- [Supplied material]:
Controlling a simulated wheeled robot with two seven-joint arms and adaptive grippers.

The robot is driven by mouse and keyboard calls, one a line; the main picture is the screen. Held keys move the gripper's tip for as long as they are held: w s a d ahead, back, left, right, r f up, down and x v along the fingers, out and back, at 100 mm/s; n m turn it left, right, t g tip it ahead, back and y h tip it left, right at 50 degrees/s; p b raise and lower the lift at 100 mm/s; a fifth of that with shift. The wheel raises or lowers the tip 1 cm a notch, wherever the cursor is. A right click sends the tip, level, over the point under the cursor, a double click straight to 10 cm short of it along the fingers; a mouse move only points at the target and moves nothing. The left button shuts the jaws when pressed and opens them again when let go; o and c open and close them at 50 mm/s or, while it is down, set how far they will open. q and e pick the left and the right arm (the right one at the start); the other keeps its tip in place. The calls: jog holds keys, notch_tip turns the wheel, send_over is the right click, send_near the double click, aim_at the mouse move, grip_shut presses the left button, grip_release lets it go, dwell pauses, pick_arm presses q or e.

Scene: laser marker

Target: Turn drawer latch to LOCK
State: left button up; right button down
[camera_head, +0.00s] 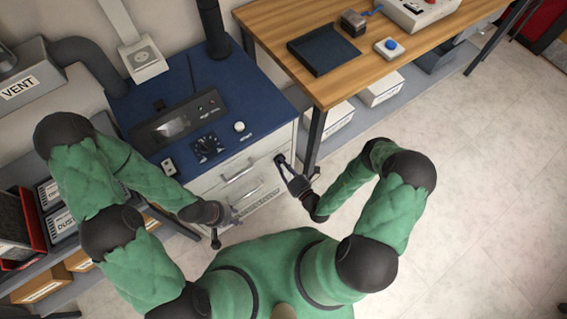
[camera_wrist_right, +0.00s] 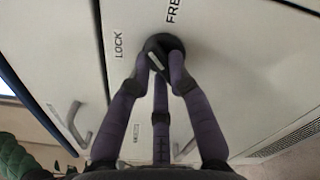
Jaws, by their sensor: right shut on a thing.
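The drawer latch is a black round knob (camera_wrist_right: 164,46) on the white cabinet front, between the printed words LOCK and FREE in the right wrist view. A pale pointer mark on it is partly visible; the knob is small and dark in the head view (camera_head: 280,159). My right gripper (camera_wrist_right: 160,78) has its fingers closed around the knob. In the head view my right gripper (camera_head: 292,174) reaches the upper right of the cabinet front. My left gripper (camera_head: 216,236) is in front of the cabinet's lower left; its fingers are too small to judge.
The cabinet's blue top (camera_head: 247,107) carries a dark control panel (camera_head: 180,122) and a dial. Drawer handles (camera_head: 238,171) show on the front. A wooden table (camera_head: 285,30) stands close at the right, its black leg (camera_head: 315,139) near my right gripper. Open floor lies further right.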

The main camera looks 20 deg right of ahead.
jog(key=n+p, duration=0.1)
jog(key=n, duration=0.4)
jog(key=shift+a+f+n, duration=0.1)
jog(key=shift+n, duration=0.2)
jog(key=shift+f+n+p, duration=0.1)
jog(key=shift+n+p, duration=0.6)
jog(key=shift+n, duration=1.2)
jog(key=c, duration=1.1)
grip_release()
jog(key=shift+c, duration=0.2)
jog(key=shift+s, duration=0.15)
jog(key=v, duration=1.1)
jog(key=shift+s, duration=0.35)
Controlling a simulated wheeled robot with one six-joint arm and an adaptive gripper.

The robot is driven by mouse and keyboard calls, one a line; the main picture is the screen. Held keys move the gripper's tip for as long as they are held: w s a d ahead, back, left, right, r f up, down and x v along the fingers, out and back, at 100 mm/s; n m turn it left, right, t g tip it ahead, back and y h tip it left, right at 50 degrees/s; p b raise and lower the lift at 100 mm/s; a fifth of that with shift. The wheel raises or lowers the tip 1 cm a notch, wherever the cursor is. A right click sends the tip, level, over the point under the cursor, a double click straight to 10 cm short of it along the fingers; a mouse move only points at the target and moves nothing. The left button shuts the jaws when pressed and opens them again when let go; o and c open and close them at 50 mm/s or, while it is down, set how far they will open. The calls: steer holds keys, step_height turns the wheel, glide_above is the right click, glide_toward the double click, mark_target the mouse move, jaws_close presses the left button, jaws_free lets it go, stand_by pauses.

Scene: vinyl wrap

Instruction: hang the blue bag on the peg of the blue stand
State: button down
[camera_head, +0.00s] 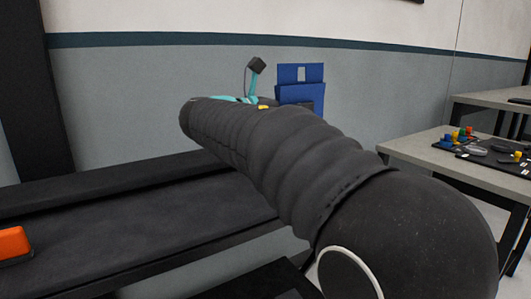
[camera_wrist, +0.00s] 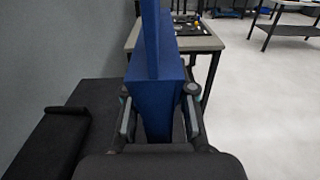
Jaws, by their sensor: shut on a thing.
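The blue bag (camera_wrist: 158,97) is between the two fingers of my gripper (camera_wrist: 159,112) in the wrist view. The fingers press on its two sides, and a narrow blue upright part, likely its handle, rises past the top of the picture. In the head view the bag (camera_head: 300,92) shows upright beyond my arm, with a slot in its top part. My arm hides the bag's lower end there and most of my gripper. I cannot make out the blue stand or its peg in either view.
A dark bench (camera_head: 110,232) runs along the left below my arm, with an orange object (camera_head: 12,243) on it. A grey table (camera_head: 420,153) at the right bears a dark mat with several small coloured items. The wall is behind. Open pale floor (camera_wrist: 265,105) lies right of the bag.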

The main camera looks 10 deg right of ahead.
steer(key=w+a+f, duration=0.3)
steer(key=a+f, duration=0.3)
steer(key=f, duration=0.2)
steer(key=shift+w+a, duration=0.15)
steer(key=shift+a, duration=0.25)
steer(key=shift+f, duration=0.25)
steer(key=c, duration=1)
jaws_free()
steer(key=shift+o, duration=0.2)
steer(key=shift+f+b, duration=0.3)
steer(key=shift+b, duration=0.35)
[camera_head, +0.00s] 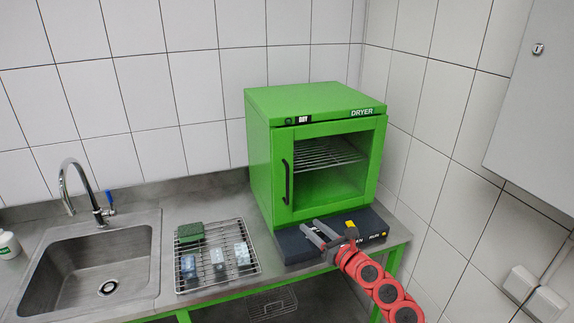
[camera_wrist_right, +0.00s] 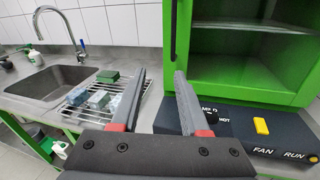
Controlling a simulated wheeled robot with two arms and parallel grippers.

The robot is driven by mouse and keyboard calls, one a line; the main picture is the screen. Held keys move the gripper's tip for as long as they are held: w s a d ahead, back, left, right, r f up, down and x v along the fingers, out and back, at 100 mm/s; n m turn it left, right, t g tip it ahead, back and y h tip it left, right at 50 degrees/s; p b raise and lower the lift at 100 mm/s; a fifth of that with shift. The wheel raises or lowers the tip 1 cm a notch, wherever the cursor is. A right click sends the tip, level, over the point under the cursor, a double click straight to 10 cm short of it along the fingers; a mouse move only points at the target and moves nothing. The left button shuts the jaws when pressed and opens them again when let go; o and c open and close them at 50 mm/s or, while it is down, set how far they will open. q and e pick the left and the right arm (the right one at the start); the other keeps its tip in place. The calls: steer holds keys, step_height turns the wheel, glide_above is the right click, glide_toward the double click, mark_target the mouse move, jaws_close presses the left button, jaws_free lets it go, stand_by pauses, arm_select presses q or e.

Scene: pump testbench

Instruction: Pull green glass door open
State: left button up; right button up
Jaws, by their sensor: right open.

---

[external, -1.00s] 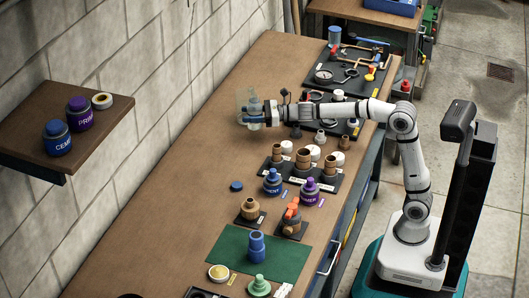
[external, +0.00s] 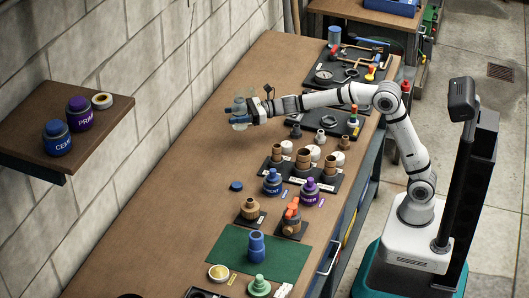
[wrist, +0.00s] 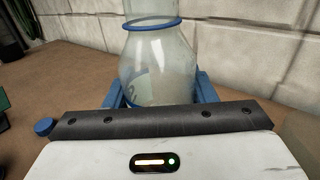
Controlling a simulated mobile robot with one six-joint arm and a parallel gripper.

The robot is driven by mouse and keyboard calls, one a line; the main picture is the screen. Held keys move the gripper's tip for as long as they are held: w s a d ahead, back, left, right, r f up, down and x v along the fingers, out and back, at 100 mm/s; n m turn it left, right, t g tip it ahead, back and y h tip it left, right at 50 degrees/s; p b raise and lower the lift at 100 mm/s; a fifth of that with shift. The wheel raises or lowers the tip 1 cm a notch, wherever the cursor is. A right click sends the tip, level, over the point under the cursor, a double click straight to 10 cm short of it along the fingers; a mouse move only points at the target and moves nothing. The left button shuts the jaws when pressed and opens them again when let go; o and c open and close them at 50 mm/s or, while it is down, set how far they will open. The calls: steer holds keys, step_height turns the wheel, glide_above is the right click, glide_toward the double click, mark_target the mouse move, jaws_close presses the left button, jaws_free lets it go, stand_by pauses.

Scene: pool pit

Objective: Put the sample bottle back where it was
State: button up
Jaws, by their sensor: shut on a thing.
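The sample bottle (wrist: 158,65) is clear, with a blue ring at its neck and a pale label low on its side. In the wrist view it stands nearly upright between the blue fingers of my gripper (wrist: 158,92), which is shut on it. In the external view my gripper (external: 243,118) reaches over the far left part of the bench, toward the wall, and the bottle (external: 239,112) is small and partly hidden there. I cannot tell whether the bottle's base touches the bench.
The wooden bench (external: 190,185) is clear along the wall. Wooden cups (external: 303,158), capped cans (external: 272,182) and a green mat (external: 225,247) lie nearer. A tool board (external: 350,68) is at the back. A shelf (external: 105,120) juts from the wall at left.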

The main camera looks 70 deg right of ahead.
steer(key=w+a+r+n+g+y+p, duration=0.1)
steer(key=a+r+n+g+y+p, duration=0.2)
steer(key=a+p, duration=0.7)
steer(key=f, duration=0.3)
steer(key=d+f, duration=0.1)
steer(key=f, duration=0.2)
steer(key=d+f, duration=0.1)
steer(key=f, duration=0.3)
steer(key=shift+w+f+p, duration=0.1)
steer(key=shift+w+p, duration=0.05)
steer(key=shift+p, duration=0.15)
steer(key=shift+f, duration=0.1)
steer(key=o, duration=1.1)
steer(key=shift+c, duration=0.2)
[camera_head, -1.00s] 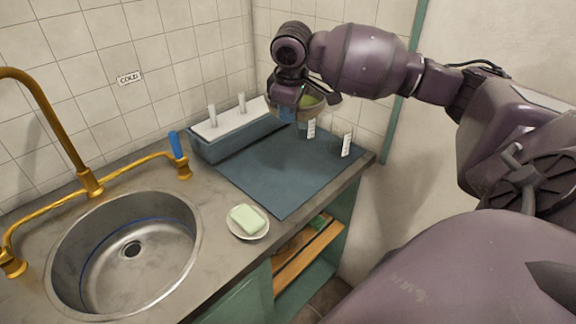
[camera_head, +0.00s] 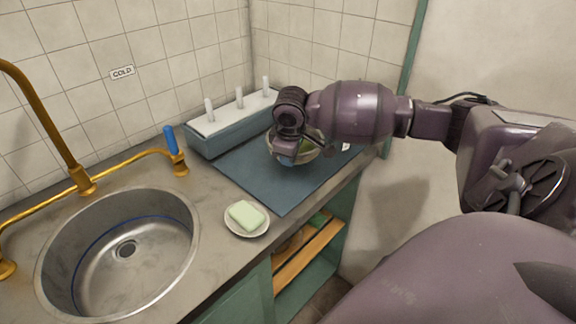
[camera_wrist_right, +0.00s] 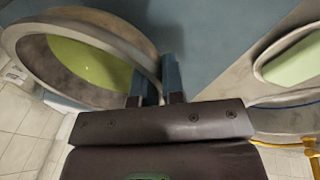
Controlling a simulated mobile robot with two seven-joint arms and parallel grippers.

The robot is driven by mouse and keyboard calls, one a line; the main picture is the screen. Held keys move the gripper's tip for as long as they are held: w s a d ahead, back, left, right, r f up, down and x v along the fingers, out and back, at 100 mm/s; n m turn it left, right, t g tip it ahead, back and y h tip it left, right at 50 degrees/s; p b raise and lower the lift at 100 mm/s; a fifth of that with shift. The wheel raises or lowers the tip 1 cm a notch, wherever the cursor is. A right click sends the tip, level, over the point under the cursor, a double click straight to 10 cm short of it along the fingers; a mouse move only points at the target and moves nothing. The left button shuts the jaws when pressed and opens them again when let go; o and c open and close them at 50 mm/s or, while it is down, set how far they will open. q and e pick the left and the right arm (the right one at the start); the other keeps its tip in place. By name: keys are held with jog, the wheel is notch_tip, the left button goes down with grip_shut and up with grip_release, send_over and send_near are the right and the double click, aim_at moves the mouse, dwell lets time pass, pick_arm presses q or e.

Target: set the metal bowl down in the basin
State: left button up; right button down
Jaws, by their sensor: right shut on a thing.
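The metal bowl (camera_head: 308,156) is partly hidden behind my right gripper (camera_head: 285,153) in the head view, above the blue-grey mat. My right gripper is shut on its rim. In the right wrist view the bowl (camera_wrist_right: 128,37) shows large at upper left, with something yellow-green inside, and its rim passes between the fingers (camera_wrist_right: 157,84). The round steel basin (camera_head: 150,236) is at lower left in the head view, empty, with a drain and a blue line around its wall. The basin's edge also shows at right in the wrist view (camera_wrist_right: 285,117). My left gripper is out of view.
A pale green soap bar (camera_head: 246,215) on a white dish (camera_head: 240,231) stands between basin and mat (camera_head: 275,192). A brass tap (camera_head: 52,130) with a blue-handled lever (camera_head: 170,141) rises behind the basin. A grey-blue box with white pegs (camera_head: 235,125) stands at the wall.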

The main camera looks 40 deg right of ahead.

* * *

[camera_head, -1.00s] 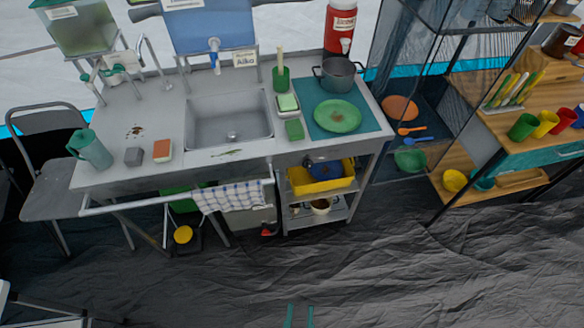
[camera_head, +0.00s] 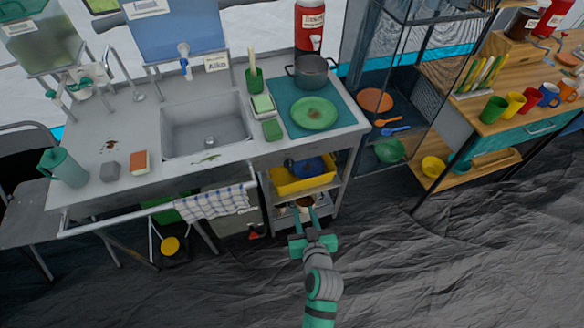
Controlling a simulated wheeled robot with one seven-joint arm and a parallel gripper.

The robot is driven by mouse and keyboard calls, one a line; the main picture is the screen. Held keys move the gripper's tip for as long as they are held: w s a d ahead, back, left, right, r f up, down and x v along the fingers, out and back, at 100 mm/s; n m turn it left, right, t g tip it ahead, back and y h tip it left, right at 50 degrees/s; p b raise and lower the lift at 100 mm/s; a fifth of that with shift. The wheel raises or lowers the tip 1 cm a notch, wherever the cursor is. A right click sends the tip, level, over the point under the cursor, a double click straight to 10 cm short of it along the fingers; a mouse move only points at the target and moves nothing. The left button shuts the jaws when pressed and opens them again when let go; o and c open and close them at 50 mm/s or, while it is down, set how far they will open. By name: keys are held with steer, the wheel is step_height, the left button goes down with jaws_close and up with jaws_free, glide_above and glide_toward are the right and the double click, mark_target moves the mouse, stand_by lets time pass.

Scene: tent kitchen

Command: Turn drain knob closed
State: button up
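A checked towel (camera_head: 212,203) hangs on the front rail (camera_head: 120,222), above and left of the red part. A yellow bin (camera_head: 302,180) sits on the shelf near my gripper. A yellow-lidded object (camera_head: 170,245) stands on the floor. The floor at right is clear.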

- [Directive]: Reproduce exactly the section that begins with the line containing "[external, -1.00s]" and ends with the line containing "Controlling a simulated mobile robot with one". Both boundary lines belong in the copy, but pictures do not.

- [Output]:
[external, -1.00s] 
[external, +0.00s] 
[wrist, +0.00s] 
Controlling a simulated mobile robot with one six-joint arm and a parallel gripper.

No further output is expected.